- Available data:
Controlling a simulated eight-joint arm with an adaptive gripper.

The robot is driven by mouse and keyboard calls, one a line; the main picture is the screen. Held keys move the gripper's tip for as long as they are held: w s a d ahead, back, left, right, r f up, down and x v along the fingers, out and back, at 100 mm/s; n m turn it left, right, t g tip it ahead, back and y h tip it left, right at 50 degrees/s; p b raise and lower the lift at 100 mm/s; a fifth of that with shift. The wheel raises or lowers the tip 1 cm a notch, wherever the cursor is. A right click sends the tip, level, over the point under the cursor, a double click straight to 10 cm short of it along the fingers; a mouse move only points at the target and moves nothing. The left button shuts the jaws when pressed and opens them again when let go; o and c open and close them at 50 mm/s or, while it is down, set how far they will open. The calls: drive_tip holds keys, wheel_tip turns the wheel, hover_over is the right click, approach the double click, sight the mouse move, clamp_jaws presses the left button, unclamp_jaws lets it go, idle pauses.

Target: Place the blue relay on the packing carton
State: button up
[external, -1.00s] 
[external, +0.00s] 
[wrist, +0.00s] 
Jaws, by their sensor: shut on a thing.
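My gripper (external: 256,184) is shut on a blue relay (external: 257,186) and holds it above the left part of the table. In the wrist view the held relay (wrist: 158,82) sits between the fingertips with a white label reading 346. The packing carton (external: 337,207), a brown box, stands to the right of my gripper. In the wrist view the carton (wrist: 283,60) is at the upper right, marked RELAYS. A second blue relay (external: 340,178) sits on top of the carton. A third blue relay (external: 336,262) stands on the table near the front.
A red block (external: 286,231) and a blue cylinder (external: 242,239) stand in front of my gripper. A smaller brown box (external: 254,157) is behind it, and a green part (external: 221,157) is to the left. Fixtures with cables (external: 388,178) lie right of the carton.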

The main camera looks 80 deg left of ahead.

- What is expected: From the opening line of the data above through the line that contains "[wrist, +0.00s]", please print each line as it stands and only those lines.

- Output below:
Controlling a simulated eight-joint arm with an adaptive gripper.

The robot is driven by mouse and keyboard calls, one a line; the main picture is the screen. Held keys move the gripper's tip for as long as they are held: w s a d ahead, back, left, right, r f up, down and x v along the fingers, out and back, at 100 mm/s; n m turn it left, right, t g tip it ahead, back and y h tip it left, right at 50 degrees/s; p b raise and lower the lift at 100 mm/s; a fifth of that with shift. The wheel raises or lowers the tip 1 cm a notch, wherever the cursor is. A right click sends the tip, level, over the point under the cursor, a double click straight to 10 cm short of it along the fingers; a mouse move only points at the target and moves nothing. The left button shuts the jaws when pressed and opens them again when let go; o and c open and close them at 50 mm/s or, while it is down, set how far they will open. The calls: drive_tip holds keys, wheel_tip turns the wheel, hover_over is the right click, approach the double click, sight the mouse move, clamp_jaws presses the left button, unclamp_jaws lets it go, idle pauses.

Target: Place the blue relay on the packing carton
State: button up
[external, -1.00s] 
[external, +0.00s] 
[wrist, +0.00s] 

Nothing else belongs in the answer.